===== SOURCE MATERIAL =====
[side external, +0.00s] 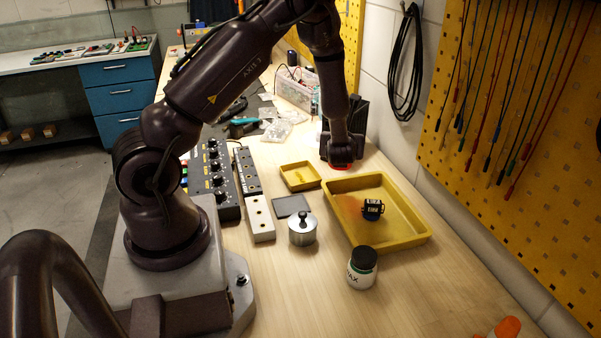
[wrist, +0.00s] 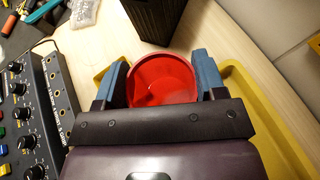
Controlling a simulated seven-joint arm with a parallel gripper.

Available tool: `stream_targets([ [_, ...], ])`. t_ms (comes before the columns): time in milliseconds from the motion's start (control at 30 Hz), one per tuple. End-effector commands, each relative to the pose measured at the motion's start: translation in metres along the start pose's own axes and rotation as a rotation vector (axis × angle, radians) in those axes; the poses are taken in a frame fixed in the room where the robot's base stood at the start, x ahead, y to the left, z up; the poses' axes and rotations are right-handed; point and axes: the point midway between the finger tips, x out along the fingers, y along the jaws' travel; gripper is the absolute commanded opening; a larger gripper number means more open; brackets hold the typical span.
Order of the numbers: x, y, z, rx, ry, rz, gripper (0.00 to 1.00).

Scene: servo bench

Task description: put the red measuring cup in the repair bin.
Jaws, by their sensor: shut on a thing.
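The red measuring cup (wrist: 163,80) sits between the two blue fingers of my gripper (wrist: 162,84) in the wrist view, its round opening facing the camera. My gripper (side external: 341,160) is shut on it. In the side view only a red sliver of the cup (side external: 340,167) shows below the gripper, near the far end of the large yellow bin (side external: 395,241). That bin holds a small dark-blue and black item (side external: 372,209) with white lettering. The bin's edge also shows at the right of the wrist view (wrist: 270,115). The cup's height above the table is hard to tell.
A black box (side external: 357,115) stands close behind my gripper. A small yellow tray (side external: 303,187) lies to its left. A metal lidded pot (side external: 302,231) and a white jar with a dark lid (side external: 361,270) stand nearer. A knobbed panel (side external: 213,178) is at left.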

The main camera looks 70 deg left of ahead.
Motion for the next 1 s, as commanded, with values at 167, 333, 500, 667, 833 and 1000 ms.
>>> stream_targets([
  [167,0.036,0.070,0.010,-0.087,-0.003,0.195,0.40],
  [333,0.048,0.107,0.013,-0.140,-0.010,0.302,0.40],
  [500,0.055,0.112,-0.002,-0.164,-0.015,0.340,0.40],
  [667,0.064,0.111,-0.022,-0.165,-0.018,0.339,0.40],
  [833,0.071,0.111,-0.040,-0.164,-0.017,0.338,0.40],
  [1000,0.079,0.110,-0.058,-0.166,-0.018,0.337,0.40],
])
=====
> **EXERCISE DESCRIPTION**
Extract, word for word, each line from the top of the data down to and including the line with "Task description: put"; skip the pictures.

> **EXERCISE RESULT**
[side external, +0.00s] 
[wrist, +0.00s] 
Controlling a simulated seven-joint arm with a parallel gripper.

Available tool: `stream_targets([ [_, ...], ])`. t_ms (comes before the columns): time in milliseconds from the motion's start (control at 30 Hz), one per tuple. End-effector commands, each relative to the pose measured at the motion's start: translation in metres along the start pose's own axes and rotation as a rotation vector (axis × angle, radians) in those axes; the poses are taken in a frame fixed in the room where the robot's base stood at the start, x ahead, y to the left, z up; the poses' axes and rotations are right-handed; point and axes: the point midway between the finger tips, x out along the fingers, y along the jaws' travel; gripper is the absolute commanded opening; a larger gripper number means more open; brackets hold the typical span.
Order of the numbers: x, y, z, rx, ry, rz, gripper (0.00 to 1.00).

Scene: servo bench

Task description: put the red measuring cup in the repair bin.

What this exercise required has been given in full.